_WHAT IS ASKED_
State how many lines hold the word "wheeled", with no other words.

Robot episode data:

★ ★ ★

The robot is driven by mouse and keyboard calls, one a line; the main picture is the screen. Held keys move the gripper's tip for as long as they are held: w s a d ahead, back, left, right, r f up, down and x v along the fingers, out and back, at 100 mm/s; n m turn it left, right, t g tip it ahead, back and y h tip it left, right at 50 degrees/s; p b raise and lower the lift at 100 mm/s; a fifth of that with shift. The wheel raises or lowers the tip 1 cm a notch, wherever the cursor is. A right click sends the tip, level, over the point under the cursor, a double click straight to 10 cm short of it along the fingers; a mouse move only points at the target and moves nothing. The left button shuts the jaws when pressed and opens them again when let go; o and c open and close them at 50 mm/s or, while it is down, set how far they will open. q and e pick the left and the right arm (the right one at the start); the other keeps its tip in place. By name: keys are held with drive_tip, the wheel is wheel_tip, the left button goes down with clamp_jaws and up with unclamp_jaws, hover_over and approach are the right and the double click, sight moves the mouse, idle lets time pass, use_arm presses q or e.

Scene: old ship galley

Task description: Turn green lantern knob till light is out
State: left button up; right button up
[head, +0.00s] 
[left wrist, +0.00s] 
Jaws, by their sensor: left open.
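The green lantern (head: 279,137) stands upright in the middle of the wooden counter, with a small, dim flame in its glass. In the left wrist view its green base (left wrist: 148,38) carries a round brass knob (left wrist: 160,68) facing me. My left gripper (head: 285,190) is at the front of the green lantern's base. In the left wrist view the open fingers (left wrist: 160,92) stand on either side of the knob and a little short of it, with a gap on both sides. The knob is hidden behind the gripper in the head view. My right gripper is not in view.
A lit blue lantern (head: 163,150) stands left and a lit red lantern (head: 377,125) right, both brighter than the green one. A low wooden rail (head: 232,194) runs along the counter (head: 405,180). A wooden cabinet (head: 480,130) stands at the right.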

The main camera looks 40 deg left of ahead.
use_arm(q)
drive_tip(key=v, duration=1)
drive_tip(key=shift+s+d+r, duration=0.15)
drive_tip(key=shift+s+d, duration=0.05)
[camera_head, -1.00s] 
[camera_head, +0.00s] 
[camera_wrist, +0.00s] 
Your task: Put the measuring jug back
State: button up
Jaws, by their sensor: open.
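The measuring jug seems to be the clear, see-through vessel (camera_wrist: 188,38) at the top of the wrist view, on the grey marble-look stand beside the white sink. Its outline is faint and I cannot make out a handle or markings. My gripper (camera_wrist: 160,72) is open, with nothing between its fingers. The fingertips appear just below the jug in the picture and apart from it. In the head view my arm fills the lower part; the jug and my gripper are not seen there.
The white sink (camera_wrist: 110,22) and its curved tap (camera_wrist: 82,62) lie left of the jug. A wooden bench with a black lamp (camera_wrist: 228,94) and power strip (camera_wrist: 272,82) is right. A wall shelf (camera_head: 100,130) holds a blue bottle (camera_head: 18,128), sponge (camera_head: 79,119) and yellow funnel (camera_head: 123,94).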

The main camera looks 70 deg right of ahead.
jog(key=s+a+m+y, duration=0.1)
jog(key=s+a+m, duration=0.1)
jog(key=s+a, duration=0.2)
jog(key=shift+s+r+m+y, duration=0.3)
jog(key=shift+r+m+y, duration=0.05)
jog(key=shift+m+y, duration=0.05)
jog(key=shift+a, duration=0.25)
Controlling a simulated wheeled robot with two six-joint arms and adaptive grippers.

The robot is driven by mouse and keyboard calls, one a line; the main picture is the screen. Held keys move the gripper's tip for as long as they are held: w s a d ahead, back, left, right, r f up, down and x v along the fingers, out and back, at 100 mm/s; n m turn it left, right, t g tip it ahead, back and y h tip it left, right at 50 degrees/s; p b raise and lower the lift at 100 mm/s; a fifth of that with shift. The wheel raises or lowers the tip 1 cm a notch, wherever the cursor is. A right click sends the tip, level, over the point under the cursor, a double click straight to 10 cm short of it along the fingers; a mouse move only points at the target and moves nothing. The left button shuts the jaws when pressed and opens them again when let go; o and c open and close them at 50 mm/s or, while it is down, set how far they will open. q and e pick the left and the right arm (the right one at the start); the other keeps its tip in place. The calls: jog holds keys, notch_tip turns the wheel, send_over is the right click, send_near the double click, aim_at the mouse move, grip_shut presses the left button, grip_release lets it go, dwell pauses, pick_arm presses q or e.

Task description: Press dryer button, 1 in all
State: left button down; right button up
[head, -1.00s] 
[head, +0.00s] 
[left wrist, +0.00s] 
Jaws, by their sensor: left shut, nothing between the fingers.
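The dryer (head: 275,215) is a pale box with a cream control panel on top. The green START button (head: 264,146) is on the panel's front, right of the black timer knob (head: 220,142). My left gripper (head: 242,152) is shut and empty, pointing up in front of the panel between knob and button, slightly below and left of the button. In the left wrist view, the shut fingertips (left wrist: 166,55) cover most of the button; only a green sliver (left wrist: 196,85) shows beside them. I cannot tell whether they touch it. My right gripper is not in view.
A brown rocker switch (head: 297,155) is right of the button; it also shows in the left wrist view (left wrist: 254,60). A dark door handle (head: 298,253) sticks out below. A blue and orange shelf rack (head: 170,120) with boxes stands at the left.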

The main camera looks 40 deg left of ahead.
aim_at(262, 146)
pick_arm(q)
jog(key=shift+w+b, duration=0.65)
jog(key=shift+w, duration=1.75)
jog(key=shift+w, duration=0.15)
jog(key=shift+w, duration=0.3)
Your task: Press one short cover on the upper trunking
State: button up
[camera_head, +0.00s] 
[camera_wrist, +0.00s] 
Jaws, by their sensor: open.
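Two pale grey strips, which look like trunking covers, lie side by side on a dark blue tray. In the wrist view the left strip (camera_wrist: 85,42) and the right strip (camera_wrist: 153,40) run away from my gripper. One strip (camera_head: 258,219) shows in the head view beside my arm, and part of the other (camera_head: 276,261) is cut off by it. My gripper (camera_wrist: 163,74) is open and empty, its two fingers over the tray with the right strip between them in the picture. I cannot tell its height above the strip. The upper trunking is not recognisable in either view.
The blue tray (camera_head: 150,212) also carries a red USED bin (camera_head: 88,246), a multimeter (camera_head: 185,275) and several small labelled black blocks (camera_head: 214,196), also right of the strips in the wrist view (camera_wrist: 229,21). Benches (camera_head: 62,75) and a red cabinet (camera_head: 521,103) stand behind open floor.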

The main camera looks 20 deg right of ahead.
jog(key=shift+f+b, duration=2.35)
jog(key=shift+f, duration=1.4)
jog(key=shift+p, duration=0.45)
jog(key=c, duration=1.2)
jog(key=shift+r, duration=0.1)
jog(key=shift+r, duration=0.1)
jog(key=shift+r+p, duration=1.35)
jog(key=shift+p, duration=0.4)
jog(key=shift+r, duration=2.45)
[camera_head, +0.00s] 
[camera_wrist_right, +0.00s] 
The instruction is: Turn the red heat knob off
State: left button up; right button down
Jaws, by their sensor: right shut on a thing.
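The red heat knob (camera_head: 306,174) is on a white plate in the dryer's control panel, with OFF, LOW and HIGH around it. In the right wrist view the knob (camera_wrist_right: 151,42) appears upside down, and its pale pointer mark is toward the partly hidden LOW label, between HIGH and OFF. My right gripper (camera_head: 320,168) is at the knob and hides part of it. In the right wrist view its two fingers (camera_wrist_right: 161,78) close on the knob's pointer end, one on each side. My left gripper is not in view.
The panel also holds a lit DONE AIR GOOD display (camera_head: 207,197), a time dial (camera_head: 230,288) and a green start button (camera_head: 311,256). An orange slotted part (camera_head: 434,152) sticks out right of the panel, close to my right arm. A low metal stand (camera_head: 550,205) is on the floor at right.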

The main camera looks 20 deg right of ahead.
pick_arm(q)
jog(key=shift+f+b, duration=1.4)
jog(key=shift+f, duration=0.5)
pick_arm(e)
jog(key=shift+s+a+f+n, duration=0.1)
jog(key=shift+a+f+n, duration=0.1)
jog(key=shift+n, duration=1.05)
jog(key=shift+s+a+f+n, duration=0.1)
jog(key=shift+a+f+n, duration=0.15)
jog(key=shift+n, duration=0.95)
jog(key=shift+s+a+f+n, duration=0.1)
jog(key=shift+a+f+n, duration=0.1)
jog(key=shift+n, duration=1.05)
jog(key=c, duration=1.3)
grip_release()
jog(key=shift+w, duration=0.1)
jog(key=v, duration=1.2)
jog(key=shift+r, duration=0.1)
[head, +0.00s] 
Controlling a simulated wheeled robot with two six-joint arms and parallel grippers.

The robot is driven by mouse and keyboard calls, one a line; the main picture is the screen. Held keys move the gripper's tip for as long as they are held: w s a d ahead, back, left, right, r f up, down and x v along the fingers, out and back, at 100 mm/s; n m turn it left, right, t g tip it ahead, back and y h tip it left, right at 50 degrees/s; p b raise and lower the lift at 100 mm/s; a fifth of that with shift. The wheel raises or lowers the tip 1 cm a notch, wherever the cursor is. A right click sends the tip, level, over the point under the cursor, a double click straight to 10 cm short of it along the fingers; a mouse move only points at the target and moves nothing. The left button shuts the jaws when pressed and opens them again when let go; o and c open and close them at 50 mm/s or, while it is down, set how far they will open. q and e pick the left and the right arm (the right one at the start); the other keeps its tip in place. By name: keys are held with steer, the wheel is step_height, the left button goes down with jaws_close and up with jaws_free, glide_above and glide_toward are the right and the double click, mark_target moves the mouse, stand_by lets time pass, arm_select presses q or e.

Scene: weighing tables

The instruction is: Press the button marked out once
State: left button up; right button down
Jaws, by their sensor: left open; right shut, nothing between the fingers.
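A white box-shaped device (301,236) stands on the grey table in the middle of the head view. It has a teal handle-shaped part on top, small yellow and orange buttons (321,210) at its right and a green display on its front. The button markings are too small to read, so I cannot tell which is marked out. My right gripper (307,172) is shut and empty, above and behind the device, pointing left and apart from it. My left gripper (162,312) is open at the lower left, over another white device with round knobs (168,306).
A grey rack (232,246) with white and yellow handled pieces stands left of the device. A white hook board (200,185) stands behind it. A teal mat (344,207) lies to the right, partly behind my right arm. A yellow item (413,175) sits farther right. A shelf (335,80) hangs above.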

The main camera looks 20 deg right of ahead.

★ ★ ★

_SOLUTION TO THIS PROBLEM_
2